* _Your task_:
Extract the lines from the start through the line that holds "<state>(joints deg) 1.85", both included, omitting all images.

* _Data extract_:
>> Begin
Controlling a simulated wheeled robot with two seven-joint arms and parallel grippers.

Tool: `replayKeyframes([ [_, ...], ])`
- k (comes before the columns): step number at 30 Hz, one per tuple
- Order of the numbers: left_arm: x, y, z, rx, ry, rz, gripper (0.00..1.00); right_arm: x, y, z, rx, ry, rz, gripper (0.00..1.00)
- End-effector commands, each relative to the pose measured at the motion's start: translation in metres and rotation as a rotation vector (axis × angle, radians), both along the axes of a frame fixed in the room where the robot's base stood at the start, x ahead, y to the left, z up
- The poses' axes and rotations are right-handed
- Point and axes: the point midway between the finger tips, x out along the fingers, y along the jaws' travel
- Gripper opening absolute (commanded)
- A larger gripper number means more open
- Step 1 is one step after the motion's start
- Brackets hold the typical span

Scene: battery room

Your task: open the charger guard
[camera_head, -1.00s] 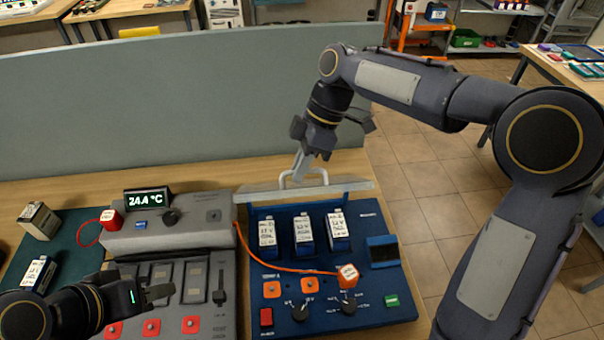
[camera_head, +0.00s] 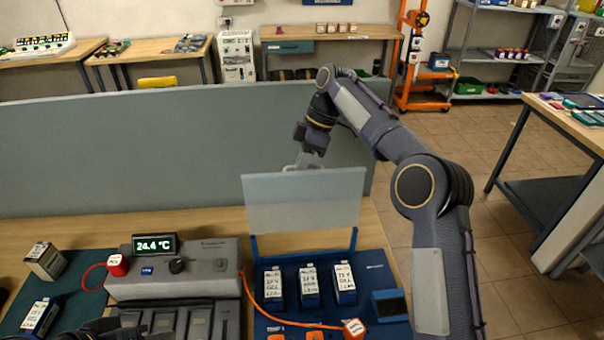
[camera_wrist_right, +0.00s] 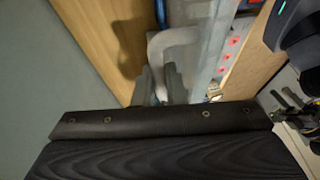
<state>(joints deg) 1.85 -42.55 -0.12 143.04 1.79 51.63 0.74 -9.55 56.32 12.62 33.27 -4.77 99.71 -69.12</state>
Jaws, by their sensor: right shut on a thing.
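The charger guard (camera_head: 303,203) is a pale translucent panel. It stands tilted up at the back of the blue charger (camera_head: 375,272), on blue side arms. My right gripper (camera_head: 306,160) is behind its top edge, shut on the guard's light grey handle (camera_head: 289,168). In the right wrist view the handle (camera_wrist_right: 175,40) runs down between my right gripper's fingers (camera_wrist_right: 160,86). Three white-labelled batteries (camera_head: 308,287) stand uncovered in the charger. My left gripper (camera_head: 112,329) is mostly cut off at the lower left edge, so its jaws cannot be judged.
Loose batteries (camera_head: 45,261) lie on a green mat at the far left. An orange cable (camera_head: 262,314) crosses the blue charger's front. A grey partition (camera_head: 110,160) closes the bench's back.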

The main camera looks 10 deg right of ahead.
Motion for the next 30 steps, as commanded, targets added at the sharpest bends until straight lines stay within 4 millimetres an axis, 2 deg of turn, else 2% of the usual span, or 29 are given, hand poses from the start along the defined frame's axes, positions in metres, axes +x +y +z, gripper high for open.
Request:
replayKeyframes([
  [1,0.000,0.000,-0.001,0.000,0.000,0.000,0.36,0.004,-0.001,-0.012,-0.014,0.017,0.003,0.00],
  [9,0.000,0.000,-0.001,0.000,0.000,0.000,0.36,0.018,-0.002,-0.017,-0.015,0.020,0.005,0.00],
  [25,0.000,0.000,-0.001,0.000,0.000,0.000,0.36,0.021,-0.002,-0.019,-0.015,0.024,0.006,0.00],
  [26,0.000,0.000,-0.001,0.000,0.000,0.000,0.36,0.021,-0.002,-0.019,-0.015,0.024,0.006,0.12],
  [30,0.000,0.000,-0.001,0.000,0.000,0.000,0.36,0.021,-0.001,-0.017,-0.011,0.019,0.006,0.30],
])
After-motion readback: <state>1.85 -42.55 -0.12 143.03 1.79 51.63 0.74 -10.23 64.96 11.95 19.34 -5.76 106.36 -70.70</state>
>> End
* _Expected output_:
Controlling a simulated wheeled robot with two seven-joint arms and parallel grippers.

Tool: `replayKeyframes([ [_, ...], ])`
- k (comes before the columns): step number at 30 Hz, one per tuple
- Order of the numbers: left_arm: x, y, z, rx, ry, rz, gripper (0.00..1.00); right_arm: x, y, z, rx, ry, rz, gripper (0.00..1.00)
- End-effector commands, each relative to the pose measured at the motion's start: translation in metres and rotation as a rotation vector (axis × angle, radians), both along the axes of a frame fixed in the room where the robot's base stood at the start, x ahead, y to the left, z up
- The poses' axes and rotations are right-handed
- Point and axes: the point midway between the finger tips, x out along the fingers, y along the jaws' travel
- Gripper opening absolute (commanded)
- A larger gripper number means more open
- Step 1 is one step after the motion's start
- Brackets hold the typical span

Scene: battery room

Your task: open the charger guard
[camera_head, -1.00s] 
[camera_head, +0.00s] 
[camera_wrist_right, +0.00s] 
<state>(joints deg) 1.85 -42.55 -0.12 143.04 1.79 51.63 0.74 -9.55 56.32 12.62 33.27 -4.77 99.71 -69.12</state>

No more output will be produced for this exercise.